*** Dataset extract

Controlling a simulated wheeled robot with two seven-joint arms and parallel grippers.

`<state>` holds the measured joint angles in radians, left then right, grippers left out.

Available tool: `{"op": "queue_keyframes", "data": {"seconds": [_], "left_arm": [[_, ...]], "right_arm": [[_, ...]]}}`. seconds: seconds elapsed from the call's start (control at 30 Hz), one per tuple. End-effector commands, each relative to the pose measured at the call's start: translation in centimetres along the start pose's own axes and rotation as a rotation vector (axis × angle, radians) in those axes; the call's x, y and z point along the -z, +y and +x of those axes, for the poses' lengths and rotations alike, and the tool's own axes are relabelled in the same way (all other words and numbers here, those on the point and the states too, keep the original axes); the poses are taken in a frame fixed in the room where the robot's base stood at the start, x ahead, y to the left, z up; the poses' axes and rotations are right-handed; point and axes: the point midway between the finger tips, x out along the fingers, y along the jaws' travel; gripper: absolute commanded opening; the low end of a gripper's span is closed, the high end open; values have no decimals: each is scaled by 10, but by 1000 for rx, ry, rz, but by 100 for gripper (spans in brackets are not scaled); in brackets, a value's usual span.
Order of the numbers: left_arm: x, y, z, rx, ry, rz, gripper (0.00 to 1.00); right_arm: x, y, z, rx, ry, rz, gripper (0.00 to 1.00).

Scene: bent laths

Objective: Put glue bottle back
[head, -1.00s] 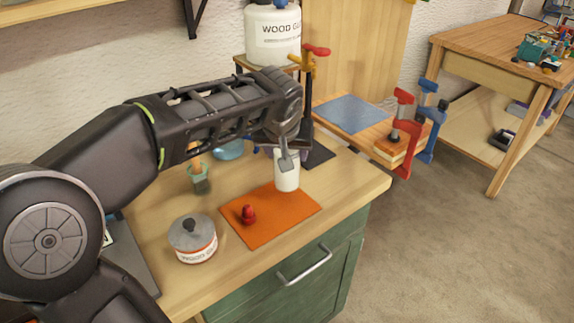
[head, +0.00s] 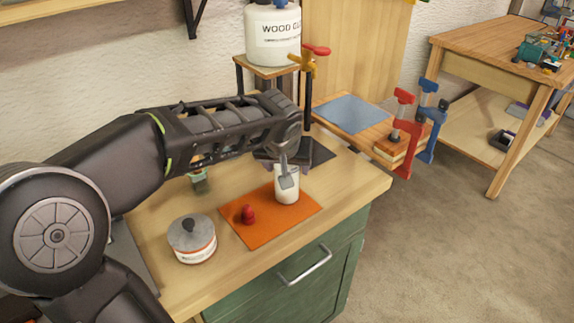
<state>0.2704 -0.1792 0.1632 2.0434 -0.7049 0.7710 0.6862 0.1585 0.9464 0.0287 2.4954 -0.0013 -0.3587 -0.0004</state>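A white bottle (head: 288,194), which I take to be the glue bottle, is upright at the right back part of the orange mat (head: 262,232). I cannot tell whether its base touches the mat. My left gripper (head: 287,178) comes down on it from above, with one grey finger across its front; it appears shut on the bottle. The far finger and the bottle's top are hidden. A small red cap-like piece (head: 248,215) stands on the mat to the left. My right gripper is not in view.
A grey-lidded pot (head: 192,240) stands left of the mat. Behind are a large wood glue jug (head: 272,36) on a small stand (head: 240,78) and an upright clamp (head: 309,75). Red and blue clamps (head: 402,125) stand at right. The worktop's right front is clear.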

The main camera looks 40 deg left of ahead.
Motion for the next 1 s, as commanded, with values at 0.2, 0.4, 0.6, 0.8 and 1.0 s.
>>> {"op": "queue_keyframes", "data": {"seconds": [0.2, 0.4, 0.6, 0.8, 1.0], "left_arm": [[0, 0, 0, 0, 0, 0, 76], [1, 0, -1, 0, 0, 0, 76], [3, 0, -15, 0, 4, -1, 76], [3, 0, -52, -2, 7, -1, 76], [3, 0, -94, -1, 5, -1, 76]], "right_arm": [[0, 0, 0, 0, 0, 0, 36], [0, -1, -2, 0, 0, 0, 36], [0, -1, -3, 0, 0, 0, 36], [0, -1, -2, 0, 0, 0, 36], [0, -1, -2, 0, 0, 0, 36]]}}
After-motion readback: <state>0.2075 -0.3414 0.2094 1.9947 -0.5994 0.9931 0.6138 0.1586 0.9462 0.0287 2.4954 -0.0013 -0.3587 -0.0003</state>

******
*** Dataset extract

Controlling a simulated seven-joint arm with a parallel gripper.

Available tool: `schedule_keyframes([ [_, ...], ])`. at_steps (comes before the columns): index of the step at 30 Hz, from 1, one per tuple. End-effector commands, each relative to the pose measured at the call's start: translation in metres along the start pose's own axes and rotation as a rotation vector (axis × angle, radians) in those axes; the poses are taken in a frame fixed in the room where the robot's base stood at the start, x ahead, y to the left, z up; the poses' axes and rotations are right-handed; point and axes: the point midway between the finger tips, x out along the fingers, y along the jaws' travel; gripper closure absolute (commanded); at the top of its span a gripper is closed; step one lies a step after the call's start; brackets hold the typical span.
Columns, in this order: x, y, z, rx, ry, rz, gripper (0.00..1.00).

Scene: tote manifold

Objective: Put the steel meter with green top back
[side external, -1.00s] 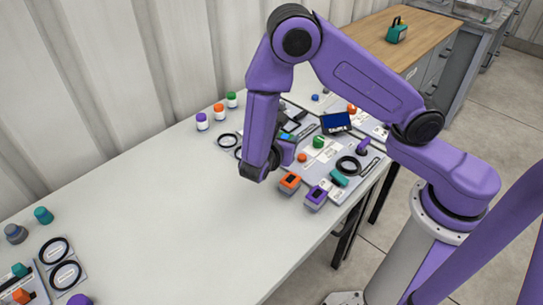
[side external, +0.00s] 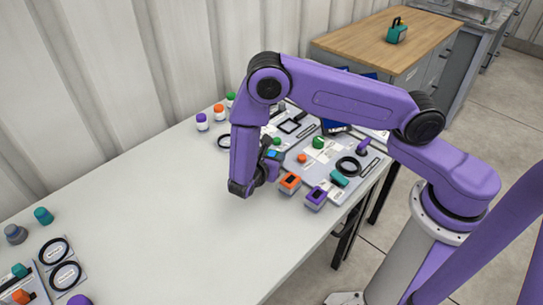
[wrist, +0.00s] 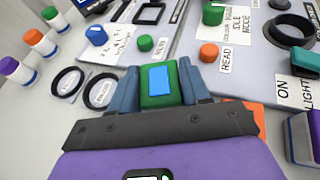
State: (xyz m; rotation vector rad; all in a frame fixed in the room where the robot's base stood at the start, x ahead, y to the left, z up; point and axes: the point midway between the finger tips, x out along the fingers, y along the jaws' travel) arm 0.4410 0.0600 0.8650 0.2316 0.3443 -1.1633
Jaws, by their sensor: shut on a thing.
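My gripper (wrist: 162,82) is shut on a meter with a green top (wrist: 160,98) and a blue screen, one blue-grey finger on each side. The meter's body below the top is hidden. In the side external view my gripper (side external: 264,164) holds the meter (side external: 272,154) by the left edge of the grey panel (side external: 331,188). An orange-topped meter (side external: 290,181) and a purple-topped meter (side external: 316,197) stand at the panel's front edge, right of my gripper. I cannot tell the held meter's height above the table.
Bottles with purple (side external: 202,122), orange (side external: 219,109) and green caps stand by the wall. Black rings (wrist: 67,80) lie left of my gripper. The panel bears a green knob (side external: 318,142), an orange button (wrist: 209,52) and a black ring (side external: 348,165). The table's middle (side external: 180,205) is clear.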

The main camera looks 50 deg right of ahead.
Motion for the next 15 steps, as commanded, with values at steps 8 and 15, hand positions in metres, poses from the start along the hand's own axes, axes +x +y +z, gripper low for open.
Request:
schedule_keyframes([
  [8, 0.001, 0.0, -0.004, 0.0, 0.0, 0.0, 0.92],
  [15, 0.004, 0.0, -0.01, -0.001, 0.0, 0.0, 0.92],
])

******

## What needs to be done
Reproduce each line holding the word "joint".

## Answer to this exercise
Controlling a simulated wheeled robot with two seven-joint arms and parallel grippers.
`<state>` holds the measured joint angles in radians, left then right, grippers left out.
Controlling a simulated seven-joint arm with a parallel gripper.

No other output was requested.